People often imagine filmmaking as an exercise in control. Storyboards, schedules, lighting diagrams, call sheets. And yes, all of those things matter. Anyone who's spent time on a film set knows that chaos is far less romantic than movies make it seem. But the paradox is that all of that preparation exists for one reason…to make room for the unexpected.
I still remember arriving in Los Angeles for the first time. Like many people outside America, I thought I already knew the city. I'd seen it in countless films. The palm trees, the wide boulevards, the Hollywood sign, the endless California sunshine—it all felt strangely familiar before I'd even stepped off the plane.
Then I started living here. That's when Los Angeles introduced itself properly. I quickly realized it wasn't interested in being glamorous all the time. It was much more interested in surprising me.
One morning I'd be drinking coffee in a neighborhood that felt almost European. By lunchtime I'd be wandering through Silverlake. Later I'd be scouting warehouses downtown that looked as though they'd barely changed since the 1940s, before finishing the day watching the city dissolve into that impossible golden California light from somewhere in the hills.
People often talk about Los Angeles as though it's one city. It isn't. It's dozens of cities stitched together by freeways, imagination, and an endless collection of personalities. Every neighborhood has its own rhythm. Its own architecture. Its own color palette. Even its own pace of conversation. As a filmmaker, it's impossible not to fall in love with that.
When I'm scouting locations, I'm rarely asking whether somewhere is beautiful. I'm asking whether there's a story hiding there. Where does the light fall at four o'clock in the afternoon? What happens if the camera moves six feet to the left? Does that window create a reflection no one noticed? Does that staircase suddenly become a leading line? Is there an angle that turns an ordinary building into something quietly cinematic?
Sometimes the most beautiful shot isn't where everyone points their camera. It's just around the corner. Or a few steps higher. Or waiting for the light to change. Those are the moments I love discovering.

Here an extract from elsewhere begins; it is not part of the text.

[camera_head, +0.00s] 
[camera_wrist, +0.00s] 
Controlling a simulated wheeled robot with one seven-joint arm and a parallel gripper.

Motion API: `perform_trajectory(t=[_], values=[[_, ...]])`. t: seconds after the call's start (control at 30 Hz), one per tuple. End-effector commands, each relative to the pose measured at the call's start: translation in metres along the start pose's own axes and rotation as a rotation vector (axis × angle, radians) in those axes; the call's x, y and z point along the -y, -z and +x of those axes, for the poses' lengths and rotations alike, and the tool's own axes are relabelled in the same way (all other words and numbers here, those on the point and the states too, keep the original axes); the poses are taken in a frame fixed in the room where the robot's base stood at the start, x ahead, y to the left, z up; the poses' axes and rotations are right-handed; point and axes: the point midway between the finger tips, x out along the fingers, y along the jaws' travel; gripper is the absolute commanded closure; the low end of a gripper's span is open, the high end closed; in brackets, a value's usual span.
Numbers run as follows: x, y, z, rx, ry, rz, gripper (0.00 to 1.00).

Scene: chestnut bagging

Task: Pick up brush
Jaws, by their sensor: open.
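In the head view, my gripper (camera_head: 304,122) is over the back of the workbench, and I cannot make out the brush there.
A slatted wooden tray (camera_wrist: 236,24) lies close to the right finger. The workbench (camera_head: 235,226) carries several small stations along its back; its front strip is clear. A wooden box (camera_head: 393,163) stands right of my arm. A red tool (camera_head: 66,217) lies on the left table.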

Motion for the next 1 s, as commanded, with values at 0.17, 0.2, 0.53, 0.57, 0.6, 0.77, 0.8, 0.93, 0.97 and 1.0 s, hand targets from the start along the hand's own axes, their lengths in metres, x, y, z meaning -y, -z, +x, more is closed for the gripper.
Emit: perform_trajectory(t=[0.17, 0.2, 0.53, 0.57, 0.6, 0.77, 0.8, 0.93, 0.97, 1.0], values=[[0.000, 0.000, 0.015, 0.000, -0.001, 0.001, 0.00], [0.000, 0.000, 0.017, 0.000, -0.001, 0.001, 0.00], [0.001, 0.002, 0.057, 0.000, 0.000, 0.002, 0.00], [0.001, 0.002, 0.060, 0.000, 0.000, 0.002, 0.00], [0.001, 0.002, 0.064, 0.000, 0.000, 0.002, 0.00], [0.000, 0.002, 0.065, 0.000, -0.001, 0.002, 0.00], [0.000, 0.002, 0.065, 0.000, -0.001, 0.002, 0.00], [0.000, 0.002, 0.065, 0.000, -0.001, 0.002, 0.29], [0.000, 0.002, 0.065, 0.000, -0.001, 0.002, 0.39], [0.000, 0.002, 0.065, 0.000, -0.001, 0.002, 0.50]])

People sometimes ask whether being French changes the way I make films. I usually hesitate before answering because it's difficult to separate who you are from where you came from. I don't wake up thinking, Today I'll direct this scene the French way. But culture has a curious way of staying with us.

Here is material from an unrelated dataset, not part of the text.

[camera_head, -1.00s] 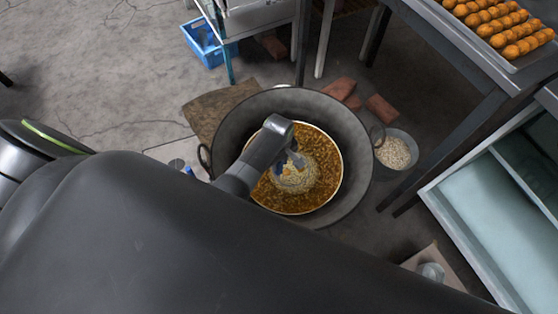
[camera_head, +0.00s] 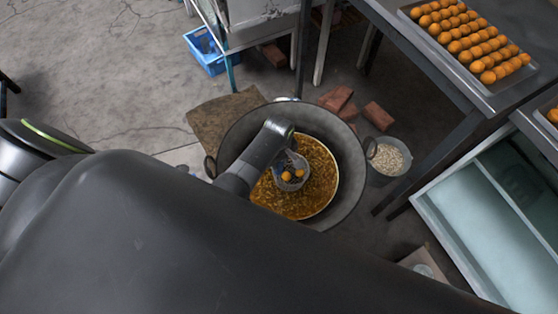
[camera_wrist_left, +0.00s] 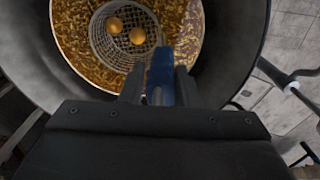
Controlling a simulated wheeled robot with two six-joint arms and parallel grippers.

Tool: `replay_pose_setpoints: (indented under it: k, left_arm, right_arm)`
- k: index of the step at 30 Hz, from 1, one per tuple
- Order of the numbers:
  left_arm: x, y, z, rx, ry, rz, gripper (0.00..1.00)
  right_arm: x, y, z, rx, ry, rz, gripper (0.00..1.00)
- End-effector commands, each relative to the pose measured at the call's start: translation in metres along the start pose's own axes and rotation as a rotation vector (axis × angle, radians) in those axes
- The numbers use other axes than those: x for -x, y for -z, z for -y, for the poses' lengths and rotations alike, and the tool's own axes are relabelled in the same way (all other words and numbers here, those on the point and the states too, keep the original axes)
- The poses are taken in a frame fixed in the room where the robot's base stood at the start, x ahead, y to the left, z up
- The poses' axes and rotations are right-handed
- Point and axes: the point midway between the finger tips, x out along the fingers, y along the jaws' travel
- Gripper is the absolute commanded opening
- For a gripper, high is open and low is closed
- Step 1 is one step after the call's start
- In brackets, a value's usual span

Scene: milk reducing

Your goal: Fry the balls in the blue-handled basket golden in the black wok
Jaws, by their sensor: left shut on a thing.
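The black wok (camera_head: 352,165) stands on the floor, holding brown bubbling oil (camera_head: 322,190). A wire basket (camera_head: 291,182) with two golden-orange balls (camera_head: 299,173) is over the oil. The wrist view shows the basket (camera_wrist_left: 104,45) with the two balls (camera_wrist_left: 137,36) apart inside it. I cannot tell how deep the basket sits. My left gripper (camera_wrist_left: 158,85) is shut on the blue handle (camera_wrist_left: 161,72), above the wok. In the head view my left arm hides most of the handle. My right gripper is not in view.
A tray of several orange balls (camera_head: 470,40) lies on a table at the upper right. A pot of pale grains (camera_head: 390,158) and bricks (camera_head: 378,116) lie right of the wok. A blue crate (camera_head: 205,50) stands behind. An open pale-lined chest (camera_head: 490,215) is at the right.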

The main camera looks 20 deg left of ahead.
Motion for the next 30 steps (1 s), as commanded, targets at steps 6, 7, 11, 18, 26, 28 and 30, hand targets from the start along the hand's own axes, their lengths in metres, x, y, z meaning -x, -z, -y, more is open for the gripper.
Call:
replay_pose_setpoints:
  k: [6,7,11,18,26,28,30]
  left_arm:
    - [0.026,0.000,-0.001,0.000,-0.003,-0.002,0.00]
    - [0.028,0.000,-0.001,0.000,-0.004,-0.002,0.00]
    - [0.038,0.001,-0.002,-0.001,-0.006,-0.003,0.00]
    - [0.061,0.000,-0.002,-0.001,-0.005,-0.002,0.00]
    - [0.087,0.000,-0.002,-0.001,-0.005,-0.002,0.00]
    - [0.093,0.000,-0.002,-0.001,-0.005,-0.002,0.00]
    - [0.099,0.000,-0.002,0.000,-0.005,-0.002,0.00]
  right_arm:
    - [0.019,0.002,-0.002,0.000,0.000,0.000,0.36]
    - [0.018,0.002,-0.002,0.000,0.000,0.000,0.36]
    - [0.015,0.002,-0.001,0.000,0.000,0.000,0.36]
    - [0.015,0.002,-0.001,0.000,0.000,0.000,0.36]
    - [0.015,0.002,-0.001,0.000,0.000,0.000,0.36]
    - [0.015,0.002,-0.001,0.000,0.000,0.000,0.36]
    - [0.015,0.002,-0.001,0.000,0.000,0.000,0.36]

Growing up in France, cinema occupied a different place in everyday life. Films weren't simply entertainment. They were part of conversation. Directors were debated in cafés. People argued about endings, performances, and whether a silence lasted too long—or not long enough.
I grew up believing audiences were intelligent. That they enjoyed connecting the dots for themselves. That not every emotion needed to be explained.
When I arrived in America, I discovered something equally inspiring. Optimism.
There's an extraordinary confidence here. An assumption that impossible things are worth attempting anyway. Hollywood, for all the clichés attached to it, remains one of the world's most ambitious creative ecosystems because people come here believing stories can change lives. It's difficult not to admire that.
These days I find myself somewhere between those two influences. I love restraint. I also love ambition. I love carefully composed images. I also love the beautifully imperfect moments that no storyboard could ever predict. Perhaps filmmaking is simply the lifelong attempt to balance those opposites.
When Noah and I founded O&N Films, we weren't really talking about creating another production company. There are already plenty of those. The world doesn't need another company capable of operating expensive cameras. What interested us was something much less tangible. We wanted to build a place where craftsmanship still mattered. That's a word I think about often. Craftsmanship, not perfection. There's a difference.
Perfection is impossible—and honestly, not especially interesting. The films that stay with us usually contain small imperfections that make them feel alive. A glance that wasn't planned. A laugh that arrived unexpectedly. A movement no one storyboarded that somehow became the emotional center of the scene.
Craftsmanship is something else entirely. It's caring enough to notice. Sometimes that means spending another hour refining a script. Sometimes it means waiting fifteen more minutes because the light is changing. Sometimes it means realizing the conversation happening while everyone thinks they're taking a break is more interesting than the interview you carefully prepared. And sometimes it means recognizing that moving the camera only a few feet completely changes the emotional weight of an image because you've noticed a reflection, a shadow, a line of architecture, or a simple perspective that everyone else overlooked. Those decisions rarely appear in the credits. But they're often the reason a film feels different.
One thing I've learned from working with brands over the years is that almost every company believes they're selling a product. They're usually wrong. The companies people remember aren't selling watches or hotels or restaurants or skincare or architecture. They're inviting people into a way of seeing the world. The product simply becomes the passport.
That's one of the reasons I enjoy directing commercial films just as much as documentaries. At first glance they seem completely different. One is marketing. The other is journalism. In reality, they both begin with exactly the same question. Why does this matter? If nobody on set can answer that honestly, no camera in the world is going to rescue the project.
I sometimes tell clients that audiences are remarkably generous. They'll forgive technical imperfections. What they won't forgive is indifference. People know when you don't mean it. Fortunately, they also know when you do.
I still become excited before every shoot. Not because I think everything will go according to plan. Usually it doesn't! The weather changes. Someone gets stuck in traffic. Equipment fails. A location suddenly becomes unavailable. Filmmaking has a wonderful way of reminding you that you're collaborating with reality, not controlling it. Oddly enough, those complications often become the best part of the day.
I've lost count of how many times an unexpected obstacle forced us to discover something better than the idea we'd originally planned. Perhaps that's why I still love this work after all these years.
Every project begins with a plan. The real story begins the moment you're observant enough to notice everything you never planned to see.